Cimpor Group periodically analyses possible obligations that arise from past events that should be recognized or disclosed. The subjectivity inherent to the determination of the probability and amount of internal resources required to settle the obligations, might lead to significant adjustments, either by the variation of the assumptions used or by the future recognition of provisions previously disclosed as contingent liabilities.
Deferred tax assets are only recognised when there is strong expectation that there will be sufficient future taxable income to utilise them or when there are deferred tax liabilities whose reversal is expected to occur in the same period of the reversal of the deferred tax assets. The carrying amount of deferred tax assets is reviewed by Management at the end of each reporting period and takes into consideration the expectation about the future performance.
The credit risk associated to accounts receivable is evaluated at the end of each reporting period, taking into account the debtor's historical information and his risk profile. The accounts receivable are adjusted by the assessment performed by the Management of the estimated collection risks at the balance sheet dates, which might differ from the effective risk to incur.
An actuarial valuation made by independent experts and based on economic and demographic indicators is performed each year in order to assess the liabilities resulting from retirement and healthcare benefits granted to Group's employees.
Controlled companies have been consolidated in each period using the full consolidation method. Control is considered to exist where the Group holds, directly or indirectly, a majority of the voting rights at Shareholders' General Meetings, or has the power to determine the companies' financial and operating policies.
Third party participation in shareholders' equity and net profit of such companies is presented separately in the consolidated balance sheet and consolidated statement of profit and loss under the caption ''Minority interest''.
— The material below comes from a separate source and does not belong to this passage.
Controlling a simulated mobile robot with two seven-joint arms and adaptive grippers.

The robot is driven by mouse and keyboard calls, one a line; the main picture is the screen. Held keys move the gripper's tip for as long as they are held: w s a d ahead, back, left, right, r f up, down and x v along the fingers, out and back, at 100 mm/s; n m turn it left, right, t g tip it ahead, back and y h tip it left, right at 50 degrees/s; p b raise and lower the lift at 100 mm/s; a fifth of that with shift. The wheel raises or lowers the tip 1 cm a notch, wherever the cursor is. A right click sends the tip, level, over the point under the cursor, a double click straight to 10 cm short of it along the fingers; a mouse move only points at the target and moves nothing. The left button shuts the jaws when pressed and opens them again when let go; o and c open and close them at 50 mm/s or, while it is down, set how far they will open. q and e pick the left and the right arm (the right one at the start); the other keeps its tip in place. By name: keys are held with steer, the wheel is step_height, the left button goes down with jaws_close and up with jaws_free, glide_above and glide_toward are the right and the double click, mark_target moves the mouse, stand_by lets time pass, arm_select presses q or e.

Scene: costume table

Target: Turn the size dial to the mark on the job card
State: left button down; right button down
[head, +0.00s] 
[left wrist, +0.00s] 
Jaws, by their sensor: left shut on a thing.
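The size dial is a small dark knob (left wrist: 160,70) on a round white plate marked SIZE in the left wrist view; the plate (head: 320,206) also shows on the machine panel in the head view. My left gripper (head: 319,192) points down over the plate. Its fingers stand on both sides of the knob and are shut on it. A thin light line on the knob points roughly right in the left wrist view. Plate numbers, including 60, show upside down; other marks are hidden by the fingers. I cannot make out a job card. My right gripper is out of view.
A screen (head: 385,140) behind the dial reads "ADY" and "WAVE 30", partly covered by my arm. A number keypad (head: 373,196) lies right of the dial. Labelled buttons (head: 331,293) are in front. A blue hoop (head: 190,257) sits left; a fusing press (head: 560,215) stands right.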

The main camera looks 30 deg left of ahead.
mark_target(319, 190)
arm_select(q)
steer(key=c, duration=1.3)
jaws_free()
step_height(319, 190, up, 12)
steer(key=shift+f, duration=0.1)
Where losses attributed to minority shareholders exceed the minority interest in shareholders' equity of controlled companies, the Group absorbs such excess and any additional losses, except where the minority shareholders are required and are able to cover such losses. If the subsidiary subsequently reports profits, the Group appropriates them up to the amount of the losses absorbed by the Group.
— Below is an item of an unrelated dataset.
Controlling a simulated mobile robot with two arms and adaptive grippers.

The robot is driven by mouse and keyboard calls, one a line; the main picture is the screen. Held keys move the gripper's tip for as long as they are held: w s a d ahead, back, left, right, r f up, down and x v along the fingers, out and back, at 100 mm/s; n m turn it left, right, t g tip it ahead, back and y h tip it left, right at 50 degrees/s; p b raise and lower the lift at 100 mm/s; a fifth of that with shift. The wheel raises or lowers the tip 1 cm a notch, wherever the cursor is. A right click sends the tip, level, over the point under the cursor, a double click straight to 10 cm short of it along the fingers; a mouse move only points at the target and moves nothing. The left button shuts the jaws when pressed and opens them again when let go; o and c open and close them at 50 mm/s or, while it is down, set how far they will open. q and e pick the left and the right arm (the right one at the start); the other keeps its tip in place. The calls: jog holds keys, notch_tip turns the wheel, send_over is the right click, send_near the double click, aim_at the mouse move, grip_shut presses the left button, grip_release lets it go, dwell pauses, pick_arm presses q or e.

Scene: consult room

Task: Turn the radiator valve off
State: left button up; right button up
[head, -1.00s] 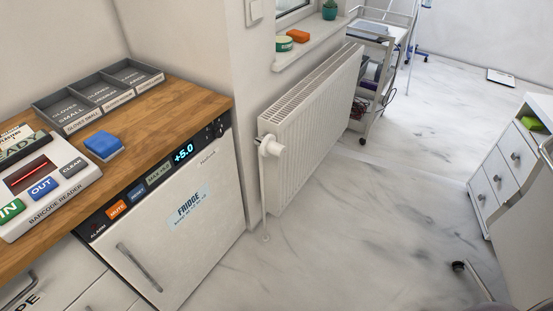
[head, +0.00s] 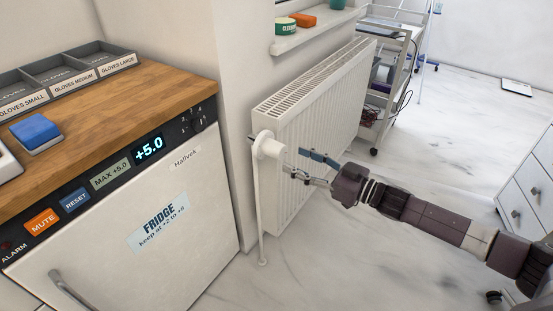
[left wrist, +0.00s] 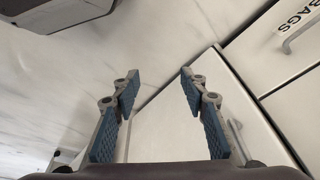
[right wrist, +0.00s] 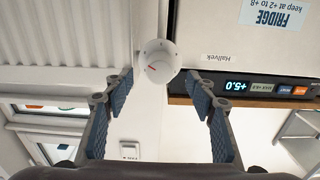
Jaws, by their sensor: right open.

The results of controlled companies acquired or sold during the period are included in the statement of profit and loss from the date of their control is obtained to the date of their control is lost.
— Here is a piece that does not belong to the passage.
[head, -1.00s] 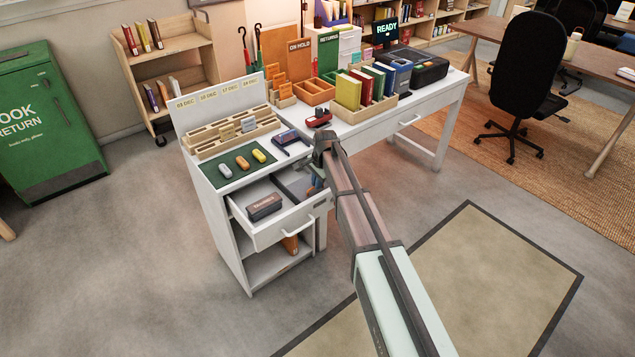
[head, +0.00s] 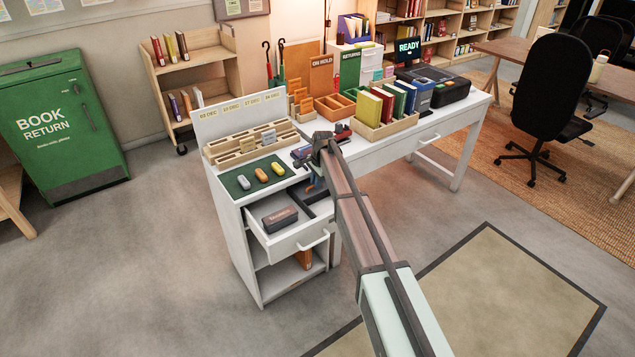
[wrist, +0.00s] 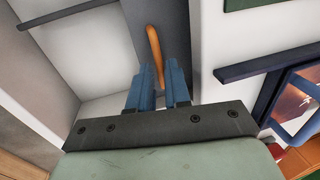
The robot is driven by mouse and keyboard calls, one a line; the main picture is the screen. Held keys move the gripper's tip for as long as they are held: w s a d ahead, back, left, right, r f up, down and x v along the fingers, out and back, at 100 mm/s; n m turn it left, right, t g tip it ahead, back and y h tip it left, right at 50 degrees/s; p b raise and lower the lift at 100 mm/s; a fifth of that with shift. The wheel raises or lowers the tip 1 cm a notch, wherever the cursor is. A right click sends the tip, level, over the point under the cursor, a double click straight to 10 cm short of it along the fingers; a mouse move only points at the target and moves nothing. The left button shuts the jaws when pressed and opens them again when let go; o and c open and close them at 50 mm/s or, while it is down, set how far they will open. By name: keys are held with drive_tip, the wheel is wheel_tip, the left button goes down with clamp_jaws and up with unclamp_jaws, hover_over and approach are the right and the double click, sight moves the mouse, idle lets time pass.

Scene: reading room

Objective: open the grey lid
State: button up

Significant balances and transactions between controlled companies were eliminated in the consolidation process. Capital gains within the Group on the sale of subsidiary and associated companies are also eliminated. Whenever necessary, adjustments are made to the financial statements of subsidiary and associated companies to conform to the Group's accounting policies.
Where the Group has, in substance, control over other entities created for a specific purpose, even though it does not have direct participations in them, they are consolidated by the full integration method.
Investments in jointly controlled companies are consolidated in accordance with the proportional consolidation method as from the date joint control is acquired. Under this method, assets, liabilities, income and expenses of these entities are included in the accompanying consolidated financial statements, caption by caption, in proportion to the Group's control.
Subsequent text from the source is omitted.